(YOUR GOAL): Print, word for word, every line from the beginning of the listing up to and including the line with "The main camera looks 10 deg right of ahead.". Pictures are to be excluded.

(PROVIDED RECORDS):
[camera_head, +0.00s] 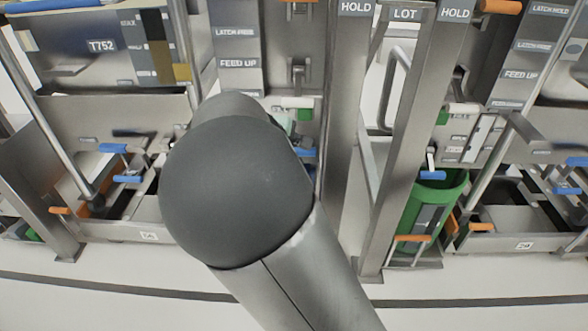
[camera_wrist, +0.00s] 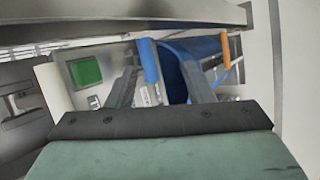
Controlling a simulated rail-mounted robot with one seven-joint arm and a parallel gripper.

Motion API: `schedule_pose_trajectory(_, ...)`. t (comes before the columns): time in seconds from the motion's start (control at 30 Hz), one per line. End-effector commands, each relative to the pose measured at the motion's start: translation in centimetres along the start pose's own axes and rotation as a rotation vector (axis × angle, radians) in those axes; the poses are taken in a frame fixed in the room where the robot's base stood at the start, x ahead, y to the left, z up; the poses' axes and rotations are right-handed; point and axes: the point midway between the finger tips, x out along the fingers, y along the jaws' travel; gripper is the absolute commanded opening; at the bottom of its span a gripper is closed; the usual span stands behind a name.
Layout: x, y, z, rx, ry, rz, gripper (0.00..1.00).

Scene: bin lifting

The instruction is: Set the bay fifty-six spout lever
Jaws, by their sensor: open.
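In the wrist view my gripper (camera_wrist: 160,84) is open, with its two dark fingers pointing forward and apart. A blue lever handle (camera_wrist: 149,61) stands upright in the picture between the fingers. I cannot tell whether it is in depth between them or beyond their tips. No grip on it shows. Behind it is a panel with a green square button (camera_wrist: 86,71) and a small label. In the head view my arm covers the middle, so my gripper and most of the bay in front of it are hidden. No bay number fifty-six is clearly readable.
A blue bin (camera_wrist: 188,47) and an orange handle (camera_wrist: 226,50) are right of the blue handle. A grey metal beam (camera_wrist: 130,22) crosses above. In the head view, a steel post (camera_head: 345,120) and a green bin (camera_head: 457,192) stand right of my arm. The front floor is clear.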

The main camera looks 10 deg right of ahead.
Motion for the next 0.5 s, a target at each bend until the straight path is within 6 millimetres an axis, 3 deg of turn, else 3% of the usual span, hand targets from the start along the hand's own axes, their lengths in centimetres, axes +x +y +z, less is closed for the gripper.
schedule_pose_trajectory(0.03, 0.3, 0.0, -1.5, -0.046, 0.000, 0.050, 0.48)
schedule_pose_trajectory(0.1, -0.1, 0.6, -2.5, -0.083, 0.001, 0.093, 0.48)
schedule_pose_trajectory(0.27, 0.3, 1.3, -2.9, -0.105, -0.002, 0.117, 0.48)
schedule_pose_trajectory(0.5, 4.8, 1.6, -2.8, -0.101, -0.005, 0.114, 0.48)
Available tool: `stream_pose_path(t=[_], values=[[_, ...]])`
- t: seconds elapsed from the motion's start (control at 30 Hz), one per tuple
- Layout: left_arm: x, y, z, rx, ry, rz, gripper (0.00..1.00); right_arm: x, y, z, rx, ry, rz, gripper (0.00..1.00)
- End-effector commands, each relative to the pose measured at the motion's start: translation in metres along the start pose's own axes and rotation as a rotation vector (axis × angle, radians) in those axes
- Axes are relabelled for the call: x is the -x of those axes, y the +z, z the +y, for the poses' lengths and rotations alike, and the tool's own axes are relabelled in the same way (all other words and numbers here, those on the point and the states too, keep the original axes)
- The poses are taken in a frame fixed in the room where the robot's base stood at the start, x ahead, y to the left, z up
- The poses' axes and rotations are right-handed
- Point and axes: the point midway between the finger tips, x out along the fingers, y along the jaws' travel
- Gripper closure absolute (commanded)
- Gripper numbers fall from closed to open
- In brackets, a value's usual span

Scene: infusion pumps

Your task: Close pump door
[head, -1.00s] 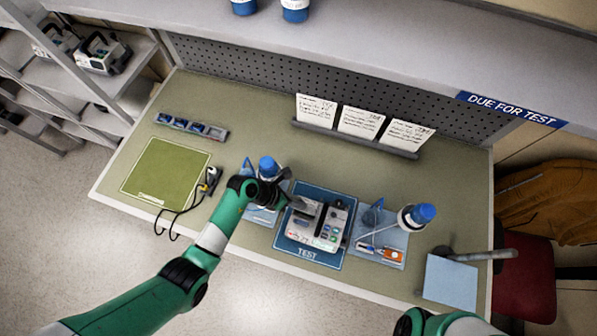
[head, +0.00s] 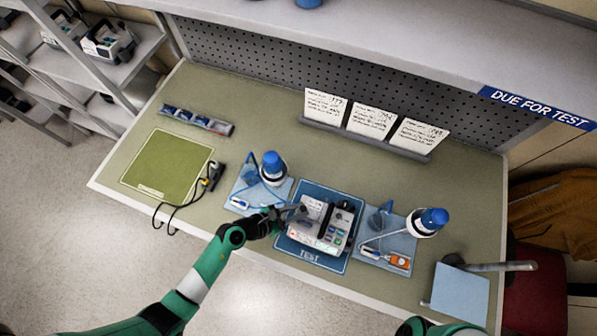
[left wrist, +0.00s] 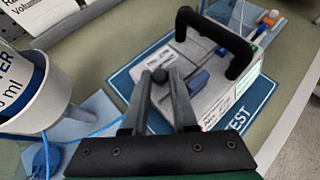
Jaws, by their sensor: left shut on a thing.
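The pump (head: 332,236), a white and grey box with a dark handle and coloured buttons, sits on the blue TEST mat (head: 310,256). Its door (head: 313,207) shows as a pale panel with printed text on the left part of the pump; the same panel shows in the left wrist view (left wrist: 175,60). My left gripper (head: 288,212) is at the pump's left side. In the left wrist view my left gripper (left wrist: 161,77) has its fingertips closed around a small dark knob at the door's near edge. How far the door stands open is unclear.
An orange-and-white device (head: 398,261) lies at right. The green mat (head: 165,165) is bare; a black cable (head: 190,202) lies beside it.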

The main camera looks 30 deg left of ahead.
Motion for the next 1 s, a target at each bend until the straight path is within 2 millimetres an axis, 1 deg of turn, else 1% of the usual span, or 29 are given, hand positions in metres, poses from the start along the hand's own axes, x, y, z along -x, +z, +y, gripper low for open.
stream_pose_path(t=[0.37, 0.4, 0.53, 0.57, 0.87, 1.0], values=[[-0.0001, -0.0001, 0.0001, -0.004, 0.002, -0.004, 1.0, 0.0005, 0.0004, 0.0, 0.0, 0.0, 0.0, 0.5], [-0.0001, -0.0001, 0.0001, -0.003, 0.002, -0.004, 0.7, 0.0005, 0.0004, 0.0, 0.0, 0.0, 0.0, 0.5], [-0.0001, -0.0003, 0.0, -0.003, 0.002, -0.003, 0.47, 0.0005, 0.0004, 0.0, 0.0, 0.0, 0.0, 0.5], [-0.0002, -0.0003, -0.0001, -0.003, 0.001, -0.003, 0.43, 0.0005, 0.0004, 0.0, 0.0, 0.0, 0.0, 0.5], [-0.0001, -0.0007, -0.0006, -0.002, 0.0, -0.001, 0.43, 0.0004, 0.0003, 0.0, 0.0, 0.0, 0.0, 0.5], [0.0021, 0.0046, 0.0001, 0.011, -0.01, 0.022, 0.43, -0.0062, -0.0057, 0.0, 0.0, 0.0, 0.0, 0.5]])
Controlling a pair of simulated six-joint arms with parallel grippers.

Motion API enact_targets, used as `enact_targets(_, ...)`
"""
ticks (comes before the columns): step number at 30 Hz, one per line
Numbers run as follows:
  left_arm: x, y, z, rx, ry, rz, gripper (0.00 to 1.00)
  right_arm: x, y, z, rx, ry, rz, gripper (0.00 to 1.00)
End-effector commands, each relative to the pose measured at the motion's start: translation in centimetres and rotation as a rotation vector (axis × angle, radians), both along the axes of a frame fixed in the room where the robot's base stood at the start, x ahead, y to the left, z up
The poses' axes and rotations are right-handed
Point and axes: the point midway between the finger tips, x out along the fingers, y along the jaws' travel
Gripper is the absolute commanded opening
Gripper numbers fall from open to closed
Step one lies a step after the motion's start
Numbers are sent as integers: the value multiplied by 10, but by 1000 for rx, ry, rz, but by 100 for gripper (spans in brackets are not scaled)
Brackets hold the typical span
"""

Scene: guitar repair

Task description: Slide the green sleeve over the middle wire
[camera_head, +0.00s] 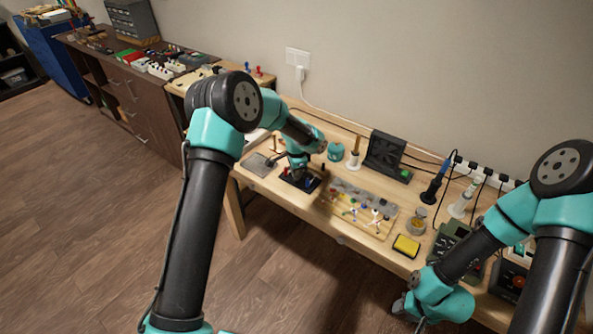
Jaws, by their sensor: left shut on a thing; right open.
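My left gripper (297,174) points down at a small dark tray (312,186) that holds tiny coloured pieces. It is shut on a small thing, which the fingers hide and I cannot make out. I cannot pick out the green sleeve for certain. To the right, a wooden board (338,213) carries several thin coloured wires (375,214), too small to tell which is the middle one. My right gripper (402,307) is open and empty, low at the right, in front of the bench edge and apart from the board.
A yellow sponge (406,246) and a small round tin (416,226) sit right of the board. A soldering iron in its stand (431,190) and green-cased devices (452,238) crowd the bench's right side. A dark fan box (385,153) stands behind the board.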

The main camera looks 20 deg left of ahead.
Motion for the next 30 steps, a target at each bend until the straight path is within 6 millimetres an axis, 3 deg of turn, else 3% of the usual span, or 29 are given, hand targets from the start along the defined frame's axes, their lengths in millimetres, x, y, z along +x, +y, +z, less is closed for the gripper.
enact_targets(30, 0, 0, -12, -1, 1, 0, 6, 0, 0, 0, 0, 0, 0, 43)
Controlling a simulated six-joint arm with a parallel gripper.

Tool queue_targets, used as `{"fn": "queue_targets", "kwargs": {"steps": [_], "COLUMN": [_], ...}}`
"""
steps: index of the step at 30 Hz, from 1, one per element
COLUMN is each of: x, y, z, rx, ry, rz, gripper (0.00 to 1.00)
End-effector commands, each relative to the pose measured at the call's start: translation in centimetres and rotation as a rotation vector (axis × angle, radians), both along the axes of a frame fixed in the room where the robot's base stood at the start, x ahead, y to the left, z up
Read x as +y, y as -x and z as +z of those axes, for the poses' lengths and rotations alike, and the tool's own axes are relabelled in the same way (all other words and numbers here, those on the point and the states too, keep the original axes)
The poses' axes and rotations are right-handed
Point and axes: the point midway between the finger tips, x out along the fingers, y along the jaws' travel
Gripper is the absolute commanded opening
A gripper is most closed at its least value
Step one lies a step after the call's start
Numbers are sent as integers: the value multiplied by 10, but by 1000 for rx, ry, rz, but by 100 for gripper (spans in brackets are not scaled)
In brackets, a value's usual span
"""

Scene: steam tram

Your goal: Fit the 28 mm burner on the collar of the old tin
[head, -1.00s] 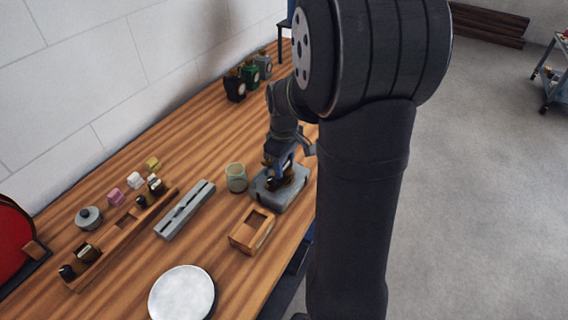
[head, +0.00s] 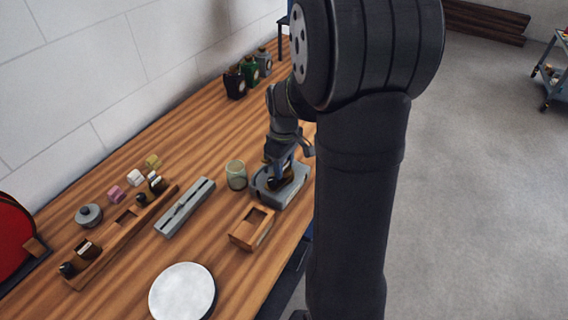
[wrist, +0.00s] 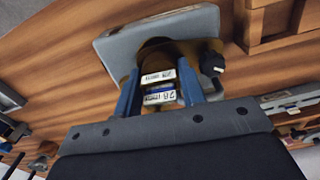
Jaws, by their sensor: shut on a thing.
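The old tin (head: 291,192) is a grey block-like body at the right edge of the bench. It also shows in the wrist view (wrist: 113,46), with a brown, brass-like round part on its top. My gripper (head: 279,177) is over the tin, pointing down. In the wrist view its blue fingers (wrist: 160,92) are shut on the burner (wrist: 212,63), a dark brass piece with a black knob at the right. White labels show between the fingers; their numbers are hard to read. The burner is at the tin's top; the fingers hide whether it sits on the collar.
A greenish glass (head: 236,176) stands just left of the tin. An open wooden box (head: 250,233) and a slotted grey block (head: 184,209) are nearer. A wooden rack (head: 112,244) holds dark pieces. A white disc (head: 182,293) lies in front. Several dark lamps (head: 235,85) stand far back.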

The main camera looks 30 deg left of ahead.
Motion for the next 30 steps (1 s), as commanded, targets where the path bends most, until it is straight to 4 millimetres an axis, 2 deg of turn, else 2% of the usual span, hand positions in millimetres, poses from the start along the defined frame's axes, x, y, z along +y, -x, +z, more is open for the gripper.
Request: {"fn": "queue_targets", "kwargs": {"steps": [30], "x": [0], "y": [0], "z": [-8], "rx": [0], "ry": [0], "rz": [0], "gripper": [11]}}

(SOLUTION FOR THIS PROBLEM):
[camera_head, +0.00s] 
[camera_wrist, +0.00s] 
Controlling a simulated rail-mounted robot with one seven-joint arm and a parallel gripper.

Motion API: `schedule_pose_trajectory(_, ...)`. t (comes before the columns): time in seconds from the motion's start (control at 30 Hz), one per line. End-effector commands, each relative to the pose measured at the motion's start: translation in centimetres along the start pose's own axes and rotation as a rotation vector (axis × angle, radians) in those axes; the poses are taken in a frame fixed in the room where the robot's base stood at the start, x ahead, y to the left, z up; the poses' axes and rotations are right-handed; point and axes: the point midway between the finger tips, x out along the fingers, y along the jaws' travel; gripper is the absolute commanded opening; at the bottom of its span a gripper is closed; the usual span stands behind a name.
Layout: x, y, z, rx, ry, rz, gripper (0.00..1.00).

Scene: bin lifting

The instruction is: Set the bay fifty-six spout lever
Jaws, by their sensor: open.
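In the wrist view my gripper (camera_wrist: 160,84) is open, with its two dark fingers pointing forward and apart. A blue lever handle (camera_wrist: 149,61) stands upright in the picture between the fingers. I cannot tell whether it is in depth between them or beyond their tips. No grip on it shows. Behind it is a panel with a green square button (camera_wrist: 86,71) and a small label. In the head view my arm covers the middle, so my gripper and most of the bay in front of it are hidden. No bay number fifty-six is clearly readable.
A blue bin (camera_wrist: 188,47) and an orange handle (camera_wrist: 226,50) are right of the blue handle. A grey metal beam (camera_wrist: 130,22) crosses above. In the head view, a steel post (camera_head: 345,120) and a green bin (camera_head: 457,192) stand right of my arm. The front floor is clear.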

The main camera looks 10 deg right of ahead.

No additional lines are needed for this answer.